Prahara
Suap Mahkamah Konstitusi
Achmad Fauzi ;
Hakim Pengadilan Agama Tarakan,
Kalimantan Utara
|
JAWA
POS, 31
Januari 2017
AKANKAH
prahara suap yang pernah mencoreng Mahkamah Konstitusi (MK) dan menyeret
mantan Ketua MK Akil Mochtar bakal terulang kembali? Pertanyaan tersebut
mengemuka setelah Komisi Pemberantasan Korupsi (KPK) kembali melakukan
operasi tangkap tangan (OTT) terhadap salah seorang hakim konstitusi,
Patrialis Akbar, di Jakarta, Rabu (26/1). Ada kabar penangkapan Patrialis terkait
dugaan suap uji materi di MK.
Peristiwa
tersebut tentu sangat mengejutkan banyak pihak dan menjadi petaka dunia
hukum. Pasalnya, grafik kepercayaan masyarakat terhadap MK masih dalam taraf
pemulihan dan belum secemerlang awal mula berdiri.
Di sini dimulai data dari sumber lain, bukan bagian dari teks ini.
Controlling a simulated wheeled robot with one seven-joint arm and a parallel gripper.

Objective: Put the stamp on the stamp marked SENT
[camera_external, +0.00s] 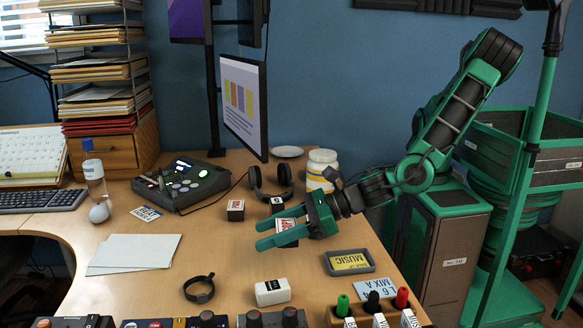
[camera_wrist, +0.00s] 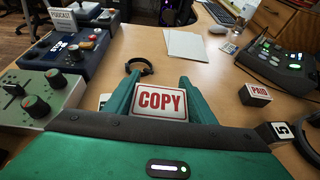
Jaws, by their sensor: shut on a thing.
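My gripper (camera_external: 261,233) is shut on a small block stamp with a white face marked COPY in red (camera_wrist: 160,100); the same COPY stamp shows between the fingers in the external view (camera_external: 286,225). It appears held above the desk. A dark block stamp marked PAID (camera_wrist: 256,94) stands on the desk beyond the fingers, also in the external view (camera_external: 235,210). A block marked 5 (camera_wrist: 277,132) stands beside the headphones, also in the external view (camera_external: 277,203). A white block (camera_external: 272,292) lies near the front; its marking is unreadable. I see no readable SENT mark.
Headphones (camera_external: 270,185) and a white jar (camera_external: 321,170) stand behind my gripper. A dark tray with a yellow MUSIC label (camera_external: 349,261) lies to the right. A black band (camera_external: 199,289), paper sheets (camera_external: 134,252) and a mixer (camera_external: 182,185) are left.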

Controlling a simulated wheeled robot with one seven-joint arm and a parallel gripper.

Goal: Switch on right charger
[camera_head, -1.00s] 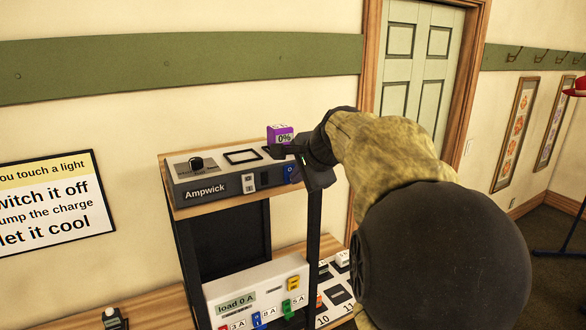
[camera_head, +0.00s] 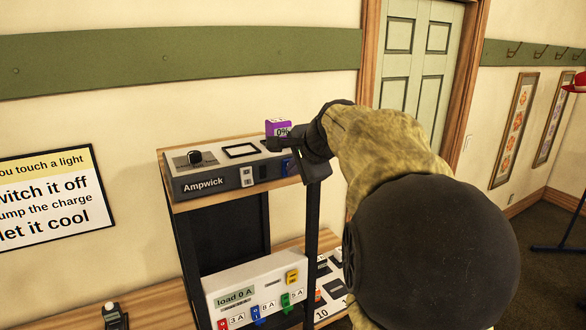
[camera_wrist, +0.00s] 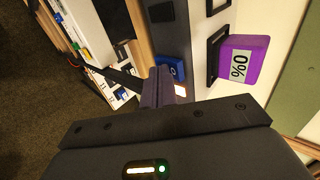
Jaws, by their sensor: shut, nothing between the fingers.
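The Ampwick charger box (camera_head: 216,182) sits on top of a wooden rack, with a black knob and an empty square bay on its top. A purple block marked 0% (camera_head: 277,126) stands at its right end, and it also shows in the wrist view (camera_wrist: 245,58). A blue switch (camera_head: 286,166) is on the right of the front face, and it shows in the wrist view (camera_wrist: 170,70) too. My gripper (camera_wrist: 160,86) is shut and empty, its tips close to this blue switch. I cannot tell whether they touch.
A white load panel (camera_head: 262,283) with coloured plugs and a "load 0 A" display stands on the lower shelf. A dark post (camera_head: 312,222) rises at the rack's right. A wall sign (camera_head: 50,200) hangs left. My arm covers the right side.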

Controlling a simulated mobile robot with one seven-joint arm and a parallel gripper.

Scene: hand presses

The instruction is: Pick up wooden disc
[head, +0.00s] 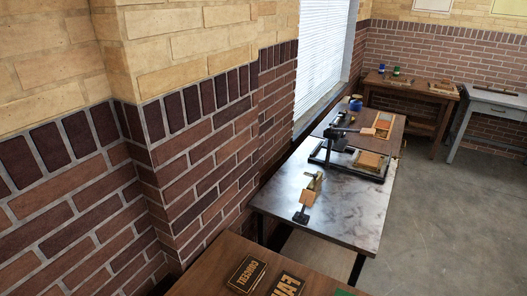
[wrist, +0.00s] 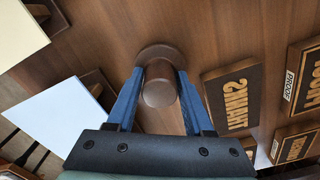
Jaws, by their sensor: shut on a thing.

Grafik kepercayaan itu
salah satunya terlihat dari penyaluran ketidakpuasan pihak yang sedang
bersilang sengketa di MK yang secara gamblang dilampiaskan dengan cara-cara
tuna-adab dan melecehkan hukum. Ruang sidang MK yang dahulu berwibawa dan
disegani pernah menjadi sasaran tindakan penghinaan terhadap peradilan
(contempt of court).
Pertaruhan
legitimasi MK itu tak dimungkiri sebagai imbas dari kasus suap yang menjerat
Akil Mochtar. Hari itu, ketika orang berbicara MK, melekat di alam sadarnya
tentang sepak terjang Akil Mochtar yang secara mencengangkan memperdagangkan
konstitusi kepada para mafioso dalam jumlah miliaran rupiah.
Akil
Mochtar dan Patrialis Akbar untuk saat ini memang tidak bisa ditebak apakah
bernasib sama atau sebaliknya. Sebab, penangkapan tersebut baru sebatas masih
menempuh proses hukum yang panjang di pengadilan. Namun, dua sosok itu pernah
menjadi buah bibir banyak orang dan menarik untuk diperbincangkan kembali.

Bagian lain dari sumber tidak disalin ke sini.